### Given instruction
Write the data out again, character for character, with no images.

### Source excerpt

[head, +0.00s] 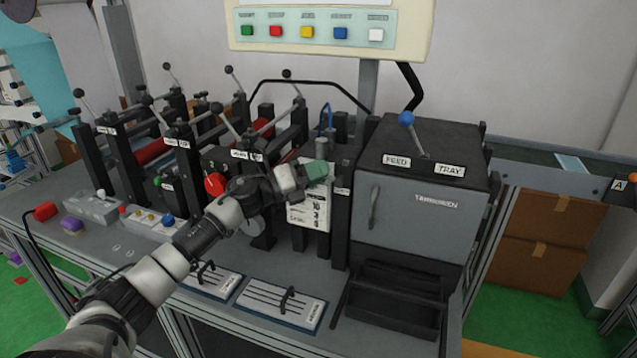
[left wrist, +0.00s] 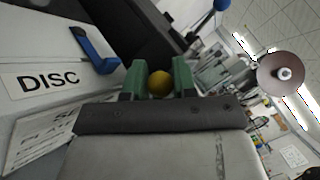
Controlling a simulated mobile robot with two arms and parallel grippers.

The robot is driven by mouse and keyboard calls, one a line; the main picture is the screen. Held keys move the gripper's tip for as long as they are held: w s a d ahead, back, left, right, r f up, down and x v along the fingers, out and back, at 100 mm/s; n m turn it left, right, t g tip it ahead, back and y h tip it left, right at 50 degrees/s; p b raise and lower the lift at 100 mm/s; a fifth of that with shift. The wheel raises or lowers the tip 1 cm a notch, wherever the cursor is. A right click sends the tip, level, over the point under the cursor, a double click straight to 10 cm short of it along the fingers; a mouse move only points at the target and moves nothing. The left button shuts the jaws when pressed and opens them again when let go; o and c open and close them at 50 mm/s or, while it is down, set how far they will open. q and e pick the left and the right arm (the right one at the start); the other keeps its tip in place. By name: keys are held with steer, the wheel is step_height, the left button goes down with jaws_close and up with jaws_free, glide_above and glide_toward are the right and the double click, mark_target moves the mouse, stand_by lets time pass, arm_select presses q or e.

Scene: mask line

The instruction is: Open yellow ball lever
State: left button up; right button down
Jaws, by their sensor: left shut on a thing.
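The yellow ball (left wrist: 160,84) of the lever sits between the two green fingers of my left gripper in the left wrist view. My left gripper (head: 316,171) is shut on it, in front of the machine's middle, beside the dark cabinet. In the head view the fingers and wrist hide the yellow ball. The lever's rod is not clear in either view. My right gripper is in neither view.
A blue ball lever (head: 407,118) stands on the dark cabinet (head: 420,205) at right. A blue handle (left wrist: 95,48) is close to the fingers, near a DISC label (left wrist: 48,82). Several black-ball levers line the machine at left. A button panel (head: 325,32) hangs above.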

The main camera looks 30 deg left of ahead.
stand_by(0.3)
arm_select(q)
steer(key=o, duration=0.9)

### Full response
[head, +0.00s] 
[left wrist, +0.00s] 
Controlling a simulated mobile robot with two arms and parallel grippers.

The robot is driven by mouse and keyboard calls, one a line; the main picture is the screen. Held keys move the gripper's tip for as long as they are held: w s a d ahead, back, left, right, r f up, down and x v along the fingers, out and back, at 100 mm/s; n m turn it left, right, t g tip it ahead, back and y h tip it left, right at 50 degrees/s; p b raise and lower the lift at 100 mm/s; a fifth of that with shift. The wheel raises or lowers the tip 1 cm a notch, wherever the cursor is. A right click sends the tip, level, over the point under the cursor, a double click straight to 10 cm short of it along the fingers; a mouse move only points at the target and moves nothing. The left button shuts the jaws when pressed and opens them again when let go; o and c open and close them at 50 mm/s or, while it is down, set how far they will open. q and e pick the left and the right arm (the right one at the start); the other keeps its tip in place. By name: keys are held with steer, the wheel is step_height, the left button goes down with jaws_close and up with jaws_free, glide_above and glide_toward are the right and the double click, mark_target moves the mouse, stand_by lets time pass, arm_select presses q or e.

Scene: mask line

The instruction is: Open yellow ball lever
State: left button up; right button down
Jaws, by their sensor: left shut on a thing.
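The yellow ball (left wrist: 160,84) of the lever sits between the two green fingers of my left gripper in the left wrist view. My left gripper (head: 316,171) is shut on it, in front of the machine's middle, beside the dark cabinet. In the head view the fingers and wrist hide the yellow ball. The lever's rod is not clear in either view. My right gripper is in neither view.
A blue ball lever (head: 407,118) stands on the dark cabinet (head: 420,205) at right. A blue handle (left wrist: 95,48) is close to the fingers, near a DISC label (left wrist: 48,82). Several black-ball levers line the machine at left. A button panel (head: 325,32) hangs above.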

The main camera looks 30 deg left of ahead.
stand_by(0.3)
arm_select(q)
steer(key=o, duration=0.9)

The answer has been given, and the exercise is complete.